[Direction]
Would you transcribe the listing that follows, character for character, and omit its images?

[Given information]

##########

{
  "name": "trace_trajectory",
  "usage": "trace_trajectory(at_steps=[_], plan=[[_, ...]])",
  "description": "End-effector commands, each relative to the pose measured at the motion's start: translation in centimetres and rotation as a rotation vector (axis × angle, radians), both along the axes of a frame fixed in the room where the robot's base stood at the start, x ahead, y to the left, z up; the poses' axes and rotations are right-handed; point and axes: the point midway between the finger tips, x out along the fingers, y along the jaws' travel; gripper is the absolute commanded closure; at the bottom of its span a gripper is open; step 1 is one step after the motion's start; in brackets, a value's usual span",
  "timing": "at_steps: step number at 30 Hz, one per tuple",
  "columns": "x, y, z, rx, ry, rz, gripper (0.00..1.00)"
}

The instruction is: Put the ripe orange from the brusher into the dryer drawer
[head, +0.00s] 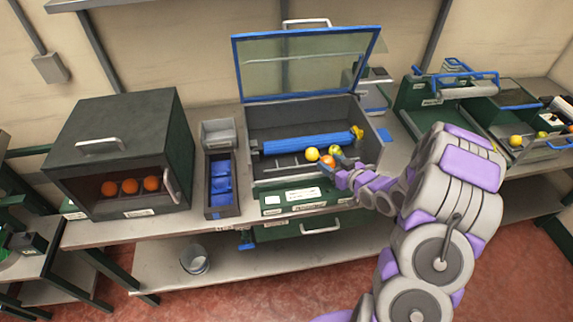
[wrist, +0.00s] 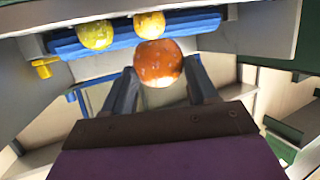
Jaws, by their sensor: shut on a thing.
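The ripe orange (head: 327,161) is between the fingers of my gripper (head: 342,173), at the front right of the brusher (head: 370,142). The brusher is a grey box with a blue roller (head: 305,144) and its clear lid (head: 305,65) raised. In the wrist view the orange (wrist: 160,62) sits between the two dark fingertips. Two yellow fruits, one at left (head: 312,154) and one at right (head: 335,149), lie by the roller just behind it. A dark green cabinet (head: 120,130) at left holds three oranges behind its front opening. I cannot tell for sure which part is the dryer drawer.
A narrow tray with blue pieces (head: 221,185) stands between the cabinet and the brusher. A green drawer front with a handle (head: 300,226) is below the brusher. Green machines with more fruit (head: 515,140) stand at right. A bowl (head: 195,260) is on the lower shelf.

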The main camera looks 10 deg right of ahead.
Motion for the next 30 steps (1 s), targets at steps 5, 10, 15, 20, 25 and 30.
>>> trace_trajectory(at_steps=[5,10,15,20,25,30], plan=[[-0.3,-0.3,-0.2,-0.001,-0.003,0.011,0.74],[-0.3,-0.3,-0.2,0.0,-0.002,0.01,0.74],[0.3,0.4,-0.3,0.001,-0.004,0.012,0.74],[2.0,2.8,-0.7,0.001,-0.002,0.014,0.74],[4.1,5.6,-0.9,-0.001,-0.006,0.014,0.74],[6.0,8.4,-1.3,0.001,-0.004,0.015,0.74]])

##########

[Complete output]
{
  "name": "trace_trajectory",
  "usage": "trace_trajectory(at_steps=[_], plan=[[_, ...]])",
  "description": "End-effector commands, each relative to the pose measured at the motion's start: translation in centimetres and rotation as a rotation vector (axis × angle, radians), both along the axes of a frame fixed in the room where the robot's base stood at the start, x ahead, y to the left, z up; the poses' axes and rotations are right-handed; point and axes: the point midway between the finger tips, x out along the fingers, y along the jaws' travel; gripper is the absolute commanded closure; at the bottom of its span a gripper is open; step 1 is one step after the motion's start; in brackets, a value's usual span",
  "timing": "at_steps: step number at 30 Hz, one per tuple",
  "columns": "x, y, z, rx, ry, rz, gripper (0.00..1.00)"
}

The instruction is: Put the ripe orange from the brusher into the dryer drawer
[head, +0.00s] 
[wrist, +0.00s] 
Jaws, by their sensor: shut on a thing.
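The ripe orange (head: 327,161) is between the fingers of my gripper (head: 342,173), at the front right of the brusher (head: 370,142). The brusher is a grey box with a blue roller (head: 305,144) and its clear lid (head: 305,65) raised. In the wrist view the orange (wrist: 160,62) sits between the two dark fingertips. Two yellow fruits, one at left (head: 312,154) and one at right (head: 335,149), lie by the roller just behind it. A dark green cabinet (head: 120,130) at left holds three oranges behind its front opening. I cannot tell for sure which part is the dryer drawer.
A narrow tray with blue pieces (head: 221,185) stands between the cabinet and the brusher. A green drawer front with a handle (head: 300,226) is below the brusher. Green machines with more fruit (head: 515,140) stand at right. A bowl (head: 195,260) is on the lower shelf.

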The main camera looks 10 deg right of ahead.
Motion for the next 30 steps (1 s), targets at steps 5, 10, 15, 20, 25 and 30.
>>> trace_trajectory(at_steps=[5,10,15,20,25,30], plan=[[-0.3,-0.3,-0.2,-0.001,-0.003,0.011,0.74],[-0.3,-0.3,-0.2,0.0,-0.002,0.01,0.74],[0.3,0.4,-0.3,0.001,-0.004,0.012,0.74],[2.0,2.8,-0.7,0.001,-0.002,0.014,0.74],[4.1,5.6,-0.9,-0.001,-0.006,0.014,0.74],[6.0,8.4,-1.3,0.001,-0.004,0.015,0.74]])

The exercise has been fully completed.